On OOM the tasks were process_local, which I understand is "as good as
it gets" but still going on 32+ hours.

On Wed, Jul 2, 2014 at 2:40 AM, Mayur Rustagi <ma...@gmail.com> wrote:
>
>
> Mayur Rustagi
> Ph: +1 (760) 203 3257
> http://www.sigmoidanalytics.com
> @mayur_rustagi
>
>
>
> On Mon, Jun 30, 2014 at 8:09 PM, Yana Kadiyska <ya...@gmail.com>
> wrote:
>>
>> Hi,
>>
>> our cluster seems to have a really hard time with OOM errors on the
>> executor. Periodically we'd see a task that gets sent to a few
>> executors, one would OOM, and then the job just stays active for hours
>> (sometimes 30+ whereas normally it completes sub-minute).
>>
>> So I have a few questions:
>>
>> 1. Why am I seeing OOMs to begin with?
>>
>> I'm running with defaults for
>> spark.storage.memoryFraction
>> spark.shuffle.memoryFraction
>>
>> so my understanding is that if Spark exceeds 60% of available memory,
>> data will be spilled to disk? Am I misunderstanding this? In the
>> attached screenshot, I see a single stage with 2 tasks on the same
>> executor -- no disk spills but OOM.
>
> You need to configure the  spark.shuffle.spill true again in the config,
> What is causing you to OOM, it could be that you are trying to just simply
> sortbykey & keys are bigger memory of executor causing the OOM, can you put
> the stack.
>>
>>
>> 2. How can I reduce the likelyhood of seeing OOMs -- I am a bit
>> concerned that I don't see a spill at all so not sure if decreasing
>> spark.storage.memoryFraction is what needs to be done
>
>
>>
>>
>> 3. Why does an OOM seem to break the executor so hopelessly? I am
>> seeing times upwards of 30hrs once an OOM occurs.

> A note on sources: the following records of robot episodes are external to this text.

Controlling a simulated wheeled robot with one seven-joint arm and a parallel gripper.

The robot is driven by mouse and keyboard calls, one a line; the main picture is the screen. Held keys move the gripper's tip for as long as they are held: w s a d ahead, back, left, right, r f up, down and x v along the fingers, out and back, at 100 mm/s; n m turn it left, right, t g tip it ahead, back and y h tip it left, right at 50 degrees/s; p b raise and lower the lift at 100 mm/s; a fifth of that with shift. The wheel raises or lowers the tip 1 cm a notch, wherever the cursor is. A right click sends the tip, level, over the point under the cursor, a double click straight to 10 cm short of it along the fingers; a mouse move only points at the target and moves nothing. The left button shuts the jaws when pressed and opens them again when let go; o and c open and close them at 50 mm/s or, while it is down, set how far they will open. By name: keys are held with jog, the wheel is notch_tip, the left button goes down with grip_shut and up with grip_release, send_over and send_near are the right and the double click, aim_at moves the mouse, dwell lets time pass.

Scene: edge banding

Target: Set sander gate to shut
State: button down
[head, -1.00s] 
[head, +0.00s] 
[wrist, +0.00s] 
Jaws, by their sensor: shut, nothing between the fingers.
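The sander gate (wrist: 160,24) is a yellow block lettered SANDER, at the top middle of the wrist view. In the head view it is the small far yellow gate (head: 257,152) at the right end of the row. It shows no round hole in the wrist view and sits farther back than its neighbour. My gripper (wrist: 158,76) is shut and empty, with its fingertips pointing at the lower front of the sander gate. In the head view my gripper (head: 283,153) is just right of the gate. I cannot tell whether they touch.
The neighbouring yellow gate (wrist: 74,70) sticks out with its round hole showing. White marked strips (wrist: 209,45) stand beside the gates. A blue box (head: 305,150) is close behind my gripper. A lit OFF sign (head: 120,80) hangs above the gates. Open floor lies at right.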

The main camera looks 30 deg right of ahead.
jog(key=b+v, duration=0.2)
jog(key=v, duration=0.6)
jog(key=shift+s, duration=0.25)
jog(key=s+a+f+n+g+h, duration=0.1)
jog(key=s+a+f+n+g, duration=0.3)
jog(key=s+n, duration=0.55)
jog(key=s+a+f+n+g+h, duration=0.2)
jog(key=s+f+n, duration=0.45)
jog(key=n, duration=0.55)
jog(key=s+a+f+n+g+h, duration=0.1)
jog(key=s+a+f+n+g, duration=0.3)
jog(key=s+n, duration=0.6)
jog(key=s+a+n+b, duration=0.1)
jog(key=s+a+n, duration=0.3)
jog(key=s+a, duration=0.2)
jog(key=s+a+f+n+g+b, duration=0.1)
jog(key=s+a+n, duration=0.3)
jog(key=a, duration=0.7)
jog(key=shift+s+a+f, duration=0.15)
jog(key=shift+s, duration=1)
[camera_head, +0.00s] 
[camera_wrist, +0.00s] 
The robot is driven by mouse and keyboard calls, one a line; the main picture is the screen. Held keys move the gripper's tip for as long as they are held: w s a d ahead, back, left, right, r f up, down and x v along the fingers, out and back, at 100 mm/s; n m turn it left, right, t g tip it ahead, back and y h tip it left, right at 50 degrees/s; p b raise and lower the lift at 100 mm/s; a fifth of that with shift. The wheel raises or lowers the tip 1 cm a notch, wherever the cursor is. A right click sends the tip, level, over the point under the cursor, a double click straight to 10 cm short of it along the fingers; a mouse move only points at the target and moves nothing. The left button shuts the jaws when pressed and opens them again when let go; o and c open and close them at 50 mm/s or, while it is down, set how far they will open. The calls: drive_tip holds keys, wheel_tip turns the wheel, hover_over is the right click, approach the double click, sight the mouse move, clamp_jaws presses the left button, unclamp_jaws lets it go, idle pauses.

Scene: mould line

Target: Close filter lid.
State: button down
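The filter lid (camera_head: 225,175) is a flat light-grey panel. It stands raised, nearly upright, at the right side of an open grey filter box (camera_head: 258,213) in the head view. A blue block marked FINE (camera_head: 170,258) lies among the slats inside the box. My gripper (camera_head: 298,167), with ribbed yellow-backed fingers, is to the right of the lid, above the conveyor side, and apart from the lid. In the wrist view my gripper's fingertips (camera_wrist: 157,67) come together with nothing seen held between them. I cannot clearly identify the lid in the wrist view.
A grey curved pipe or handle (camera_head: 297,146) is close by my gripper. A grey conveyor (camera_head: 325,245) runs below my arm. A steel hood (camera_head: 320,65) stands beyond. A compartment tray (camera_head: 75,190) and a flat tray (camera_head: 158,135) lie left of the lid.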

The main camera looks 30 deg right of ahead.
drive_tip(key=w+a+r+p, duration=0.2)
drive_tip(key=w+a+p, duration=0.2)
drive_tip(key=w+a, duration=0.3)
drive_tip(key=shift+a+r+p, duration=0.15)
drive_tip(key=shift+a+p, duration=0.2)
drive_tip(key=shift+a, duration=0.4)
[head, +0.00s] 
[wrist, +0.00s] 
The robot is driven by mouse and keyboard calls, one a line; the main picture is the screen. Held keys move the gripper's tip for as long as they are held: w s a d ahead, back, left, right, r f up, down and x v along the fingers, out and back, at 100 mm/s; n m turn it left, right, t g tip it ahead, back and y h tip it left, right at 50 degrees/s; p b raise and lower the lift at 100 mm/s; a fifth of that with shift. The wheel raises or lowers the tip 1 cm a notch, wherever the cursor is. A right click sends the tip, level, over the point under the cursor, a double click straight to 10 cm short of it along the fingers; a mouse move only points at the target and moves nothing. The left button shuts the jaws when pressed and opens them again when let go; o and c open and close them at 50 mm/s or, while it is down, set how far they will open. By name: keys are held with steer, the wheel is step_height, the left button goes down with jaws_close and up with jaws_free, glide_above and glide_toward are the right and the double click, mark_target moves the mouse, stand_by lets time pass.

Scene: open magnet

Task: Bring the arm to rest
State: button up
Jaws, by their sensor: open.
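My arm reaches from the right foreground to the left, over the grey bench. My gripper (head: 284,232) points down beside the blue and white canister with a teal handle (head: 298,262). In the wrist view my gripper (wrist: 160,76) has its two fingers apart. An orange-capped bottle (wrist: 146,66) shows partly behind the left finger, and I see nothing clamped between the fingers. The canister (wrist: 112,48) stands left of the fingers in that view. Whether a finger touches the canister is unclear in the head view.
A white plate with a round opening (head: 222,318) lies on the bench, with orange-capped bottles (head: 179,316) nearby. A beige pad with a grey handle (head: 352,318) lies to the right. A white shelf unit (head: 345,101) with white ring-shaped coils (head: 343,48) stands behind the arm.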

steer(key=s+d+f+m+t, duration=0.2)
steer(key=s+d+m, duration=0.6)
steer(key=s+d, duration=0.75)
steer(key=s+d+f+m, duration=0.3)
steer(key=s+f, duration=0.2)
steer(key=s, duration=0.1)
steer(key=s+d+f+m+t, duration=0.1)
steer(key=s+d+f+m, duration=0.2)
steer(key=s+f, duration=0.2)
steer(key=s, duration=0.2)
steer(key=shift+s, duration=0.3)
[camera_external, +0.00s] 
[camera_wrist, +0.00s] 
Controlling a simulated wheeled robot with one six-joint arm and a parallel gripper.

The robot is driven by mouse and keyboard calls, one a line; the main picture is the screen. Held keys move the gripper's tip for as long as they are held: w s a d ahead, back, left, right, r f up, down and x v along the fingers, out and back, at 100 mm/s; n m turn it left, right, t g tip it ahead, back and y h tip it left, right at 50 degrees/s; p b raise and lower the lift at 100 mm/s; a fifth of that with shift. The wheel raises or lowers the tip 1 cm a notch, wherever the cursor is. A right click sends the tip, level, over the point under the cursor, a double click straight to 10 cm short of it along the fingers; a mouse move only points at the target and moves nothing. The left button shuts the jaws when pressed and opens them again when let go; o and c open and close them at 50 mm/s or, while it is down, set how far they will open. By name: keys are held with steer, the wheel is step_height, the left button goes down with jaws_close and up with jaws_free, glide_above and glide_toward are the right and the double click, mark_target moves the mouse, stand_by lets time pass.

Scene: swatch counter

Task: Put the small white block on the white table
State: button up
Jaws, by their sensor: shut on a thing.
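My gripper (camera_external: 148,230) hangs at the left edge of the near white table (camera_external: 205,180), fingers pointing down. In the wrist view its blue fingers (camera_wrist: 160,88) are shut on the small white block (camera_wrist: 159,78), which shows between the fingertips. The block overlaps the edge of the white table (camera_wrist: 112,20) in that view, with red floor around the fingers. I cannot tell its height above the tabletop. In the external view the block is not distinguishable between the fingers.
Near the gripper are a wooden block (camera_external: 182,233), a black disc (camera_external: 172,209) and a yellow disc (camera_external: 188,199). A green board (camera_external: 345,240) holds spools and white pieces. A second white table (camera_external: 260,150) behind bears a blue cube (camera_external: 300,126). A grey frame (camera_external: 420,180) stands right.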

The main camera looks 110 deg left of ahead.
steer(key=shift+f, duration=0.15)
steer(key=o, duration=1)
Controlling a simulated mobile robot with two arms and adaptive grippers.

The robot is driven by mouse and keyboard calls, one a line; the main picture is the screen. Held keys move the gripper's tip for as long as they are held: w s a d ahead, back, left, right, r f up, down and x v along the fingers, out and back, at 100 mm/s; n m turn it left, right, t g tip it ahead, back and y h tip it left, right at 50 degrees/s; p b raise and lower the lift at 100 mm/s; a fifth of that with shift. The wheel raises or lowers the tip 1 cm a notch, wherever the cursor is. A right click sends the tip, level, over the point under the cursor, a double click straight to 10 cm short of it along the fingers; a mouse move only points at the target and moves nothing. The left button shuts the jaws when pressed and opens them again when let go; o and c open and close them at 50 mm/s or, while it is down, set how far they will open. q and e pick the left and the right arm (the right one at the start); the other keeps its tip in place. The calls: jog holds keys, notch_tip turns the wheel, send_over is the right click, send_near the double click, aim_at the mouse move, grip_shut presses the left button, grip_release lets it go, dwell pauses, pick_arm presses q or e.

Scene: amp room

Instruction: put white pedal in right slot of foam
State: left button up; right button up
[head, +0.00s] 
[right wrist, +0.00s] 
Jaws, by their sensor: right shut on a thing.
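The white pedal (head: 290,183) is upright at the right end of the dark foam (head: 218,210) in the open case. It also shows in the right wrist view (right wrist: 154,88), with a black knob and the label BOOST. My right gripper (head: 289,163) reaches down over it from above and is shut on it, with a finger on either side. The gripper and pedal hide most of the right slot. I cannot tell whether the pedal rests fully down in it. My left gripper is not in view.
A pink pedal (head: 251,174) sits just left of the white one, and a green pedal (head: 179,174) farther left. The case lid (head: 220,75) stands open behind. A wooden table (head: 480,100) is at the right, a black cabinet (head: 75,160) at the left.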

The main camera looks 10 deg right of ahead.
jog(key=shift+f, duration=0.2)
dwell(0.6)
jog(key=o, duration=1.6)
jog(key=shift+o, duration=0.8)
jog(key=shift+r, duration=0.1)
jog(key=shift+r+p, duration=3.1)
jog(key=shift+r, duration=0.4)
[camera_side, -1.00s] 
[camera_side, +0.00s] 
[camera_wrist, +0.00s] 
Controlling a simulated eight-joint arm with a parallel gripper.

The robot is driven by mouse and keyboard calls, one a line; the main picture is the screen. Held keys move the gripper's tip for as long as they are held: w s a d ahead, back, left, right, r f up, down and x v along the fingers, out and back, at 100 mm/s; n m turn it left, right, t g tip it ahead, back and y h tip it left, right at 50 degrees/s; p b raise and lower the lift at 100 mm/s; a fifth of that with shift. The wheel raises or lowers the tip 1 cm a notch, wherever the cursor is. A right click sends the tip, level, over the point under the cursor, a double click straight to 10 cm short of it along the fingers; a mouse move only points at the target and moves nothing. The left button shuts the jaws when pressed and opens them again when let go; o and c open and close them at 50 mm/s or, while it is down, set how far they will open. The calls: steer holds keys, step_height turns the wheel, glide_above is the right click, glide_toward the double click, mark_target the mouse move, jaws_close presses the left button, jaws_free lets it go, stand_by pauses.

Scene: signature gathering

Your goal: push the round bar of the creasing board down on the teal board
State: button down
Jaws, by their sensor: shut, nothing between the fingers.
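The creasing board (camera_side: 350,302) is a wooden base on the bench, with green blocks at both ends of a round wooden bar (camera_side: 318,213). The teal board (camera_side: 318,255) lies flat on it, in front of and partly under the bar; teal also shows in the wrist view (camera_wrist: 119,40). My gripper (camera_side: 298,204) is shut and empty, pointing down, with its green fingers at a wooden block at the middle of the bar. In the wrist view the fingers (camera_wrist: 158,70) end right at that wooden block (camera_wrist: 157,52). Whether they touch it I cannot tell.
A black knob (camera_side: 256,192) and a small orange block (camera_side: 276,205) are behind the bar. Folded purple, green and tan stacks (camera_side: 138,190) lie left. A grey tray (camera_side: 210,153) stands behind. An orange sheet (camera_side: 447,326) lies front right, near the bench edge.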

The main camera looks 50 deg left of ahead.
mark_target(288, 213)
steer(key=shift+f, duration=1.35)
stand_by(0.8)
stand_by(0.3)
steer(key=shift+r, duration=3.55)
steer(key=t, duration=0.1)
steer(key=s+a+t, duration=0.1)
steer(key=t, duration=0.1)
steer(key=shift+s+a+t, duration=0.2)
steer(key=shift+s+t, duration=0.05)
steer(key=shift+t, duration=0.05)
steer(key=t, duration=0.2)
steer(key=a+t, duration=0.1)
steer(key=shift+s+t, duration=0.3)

Why is that -- the
>> task *should* take under a minute, so even if the whole RDD was
>> recomputed from scratch, 30hrs is very mysterious to me. Hadoop can
>> process this in about 10-15 minutes, so I imagine even if the whole
>> job went to disk it should still not take more than an hour
>
> When OOM occurs it could cause the RDD to spill to disk, the repeat task may
> be forced to read data from disk & cause the overall slowdown, not to
> mention the RDD may be send to different executor to be processed, are you
> seeing the slow tasks as process_local  or node_local atleast?
>>
>>
>> Any insight into this would be much appreciated.
>> Running Spark 0.9.1
>
>